Neste contexto, entendemos que se coloca a necessidade da apresentação clara de um conjunto de reformas que mudem de vez o caráter do Estado Brasileiro. Ainda que não seja um programa revolucionário, o nosso programa mínimo deve ser radical o suficiente para que tenha cara de programa máximo para outros setores da sociedade.

Para além de insistir na desconstrução do mito da responsabilidade fiscal, deve se contrapor o discurso de que as contas públicas necessitam ser saneadas com as contradições deste mesmo modelo. Assim, é importante denunciar que os gastos com juros e encargos da dívida consomem um orçamento maior que os gastos com saúde e educação somados. No entanto, também parece fundamental pautar uma forte tributação sobre lucro, grandes fortunas, patrimônio e herança.
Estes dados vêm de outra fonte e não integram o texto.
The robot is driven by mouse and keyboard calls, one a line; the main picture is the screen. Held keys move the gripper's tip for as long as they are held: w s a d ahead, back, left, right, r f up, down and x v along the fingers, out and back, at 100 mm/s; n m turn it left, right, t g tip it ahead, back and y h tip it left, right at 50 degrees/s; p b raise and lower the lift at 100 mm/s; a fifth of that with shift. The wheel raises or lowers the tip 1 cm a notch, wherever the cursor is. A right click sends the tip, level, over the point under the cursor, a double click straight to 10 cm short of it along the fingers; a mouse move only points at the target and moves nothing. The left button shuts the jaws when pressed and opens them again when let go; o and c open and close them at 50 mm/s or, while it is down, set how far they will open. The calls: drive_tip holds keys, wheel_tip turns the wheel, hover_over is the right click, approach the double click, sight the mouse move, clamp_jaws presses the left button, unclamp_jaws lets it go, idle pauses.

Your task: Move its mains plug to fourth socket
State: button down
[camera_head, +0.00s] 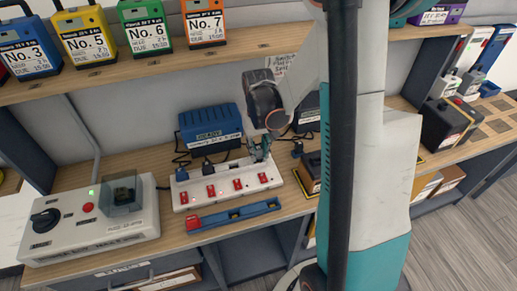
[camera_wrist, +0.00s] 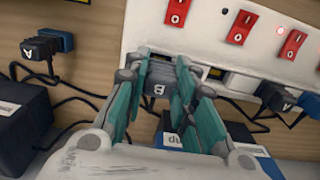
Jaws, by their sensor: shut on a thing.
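The white socket strip (camera_head: 226,189) lies on the bench with a row of red rocker switches. Its switches and one lit red lamp also show in the wrist view (camera_wrist: 258,40). My gripper (camera_head: 262,150) is over the strip's right end. In the wrist view my teal fingers (camera_wrist: 160,78) are closed around a dark plug (camera_wrist: 157,88) with a pale letter, perhaps B. The plug is at the strip's edge, below the leftmost switch there; I cannot tell if it is seated. Two other plugs (camera_wrist: 275,97) sit at the strip's other end. An empty-looking socket (camera_wrist: 214,74) lies between.
A blue charger box (camera_head: 210,128) stands behind the strip. A plug marked A (camera_wrist: 40,52) lies apart on the bench. A blue-and-red bar (camera_head: 234,216) lies in front. A grey control box (camera_head: 90,225) is at left. Numbered packs (camera_head: 148,28) line the shelf above. Cables run behind the strip.

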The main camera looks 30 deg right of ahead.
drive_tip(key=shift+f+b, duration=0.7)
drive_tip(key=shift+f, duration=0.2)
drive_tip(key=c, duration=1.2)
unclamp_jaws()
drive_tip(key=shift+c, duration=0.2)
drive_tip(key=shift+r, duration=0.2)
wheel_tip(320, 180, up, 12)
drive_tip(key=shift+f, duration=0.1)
Deve estar na pauta de um programa unificado da esquerda a imediata revogação do teto dos gastos e das mudanças na legislação trabalhista. Queremos uma reforma trabalhista que reduza a jornada de trabalho sem reduzir salários ou qualquer garantia ao trabalhador prevista na velha CLT. A previdência pode ser reformada para acrescentar direitos, jamais retirá-los.

Deve falar abertamente na transição para sistemas exclusivamente públicos (sem provimento privado) de saúde e educação. A reforma agrária deve ser encarada de uma vez por todas. O direito à cidade e a reforma urbana precisam estar na agenda. O combate ao racismo, ao machismo e todas as formas de opressão não é secundário.

Entretanto, é preciso saber que estas pautas não avançam com as velhas alianças. Nenhuma candidatura pode ser interditada porque isso é a continuidade do golpe, mas uma unidade no campo da esquerda necessita algo para além de um nome.

Não pode residir, por exemplo, em parceria com aqueles que participaram e participam do golpe, em Alagoas, no Amapá, no Rio Grande do Sul, ou em qualquer canto deste país. Para uma unidade na esquerda é preciso não se aliar à direita. Aqueles que buscam esta unidade eventualmente precisam relevar algumas bobagens ditas por determinados setores, o inimigo não está à esquerda. Nosso adversário representa menos de 1%, nós somos os outros 99%. Paz entre nós, guerra aos senhores.